Blood Bath or Bubble Bath?
Jennifer Marks -- Home Textiles Today, October 4, 2004
We all know the old fable from India about the blind men and the elephant. One man grabs the tusk and concludes that the elephant is very like a spear. Another slams up against the elephant's belly and declares it is very like a wall.
When it comes to the subject of quota elimination, everyone in the industry — from South Carolina to Mumbai to Karachi to Shandong — is a blind man.
During a visit to China last month, I asked an executive of a long-standing Chinese/American company what he foresaw happening in 2005.
“It's going to be a blood bath,” he said. “A lot of companies are going to collapse.”
He was talking about companies in China.
Many of them are small enterprises, he explained, and because of quota restrictions, they've not been exposed to the rigors of American business.

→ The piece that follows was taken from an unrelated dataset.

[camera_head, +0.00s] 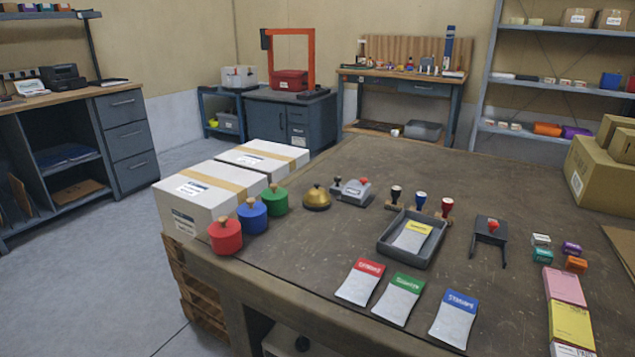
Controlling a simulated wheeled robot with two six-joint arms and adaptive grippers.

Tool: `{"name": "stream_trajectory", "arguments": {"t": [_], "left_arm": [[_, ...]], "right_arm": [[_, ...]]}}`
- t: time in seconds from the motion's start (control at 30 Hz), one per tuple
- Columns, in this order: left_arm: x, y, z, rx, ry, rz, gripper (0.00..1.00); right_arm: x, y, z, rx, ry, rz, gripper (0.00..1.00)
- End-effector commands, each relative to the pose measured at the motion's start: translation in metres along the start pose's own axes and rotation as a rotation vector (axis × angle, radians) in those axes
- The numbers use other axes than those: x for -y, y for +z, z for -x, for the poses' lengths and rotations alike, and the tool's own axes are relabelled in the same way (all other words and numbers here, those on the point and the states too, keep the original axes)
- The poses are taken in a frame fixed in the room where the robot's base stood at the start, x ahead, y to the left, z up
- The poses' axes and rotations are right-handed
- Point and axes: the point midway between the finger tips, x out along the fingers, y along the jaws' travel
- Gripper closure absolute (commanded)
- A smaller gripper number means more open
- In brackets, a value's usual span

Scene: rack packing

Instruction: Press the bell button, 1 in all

These companies, he predicted, will get chewed up in the new world of free trade.
Chinese executives I met during the same week at a trade show, a government conference and during factory visits expressed what was, by American standards, a curious passivity about business post-2004.
Adding capacity to expand your export business? Yes.
Planning to open an office in the United States? No.
Planning to start visiting potential clients in the United States? No.
Planning to hire a U.S. sales rep? No.
How then, do you expect to expand business in the United States? One of two answers: 1) When they find us, we will be ready to take their orders; or 2) You need to send us a list of all the important buyers in the United States.
Last week, another executive from China was visiting the United States. His company began doing business directly with retailers only recently. What's up, I asked, with the passive attitude coming from factory owners?
Trading agencies, he said. They tell the factories it's too difficult to deal with U.S. clients directly. And when a factory tries making a run around the agency, the agents trash its reputation.
His company was even called on the carpet by his U.S. client's sourcing office in China for having visited headquarters in the United States.
Rather than a blood bath, he foresees a slow thaw in which trading agents lose their stranglehold on the market over a period of two or three years.
Another textiles executive, this one from a sizable company in India, e-mailed a complaint about U.S. customers' expectations for pricing after quota drops.
HTT has to make them understand, he wrote, that quota prices were always amortized and factories absorbed most of the cost. Make them understand that just because quotas are going away doesn't mean prices will drop 15 percent.
And so it goes. A tusk here. A belly there. None of us has gotten his arms around the elephant yet. It appears that is going to take some time.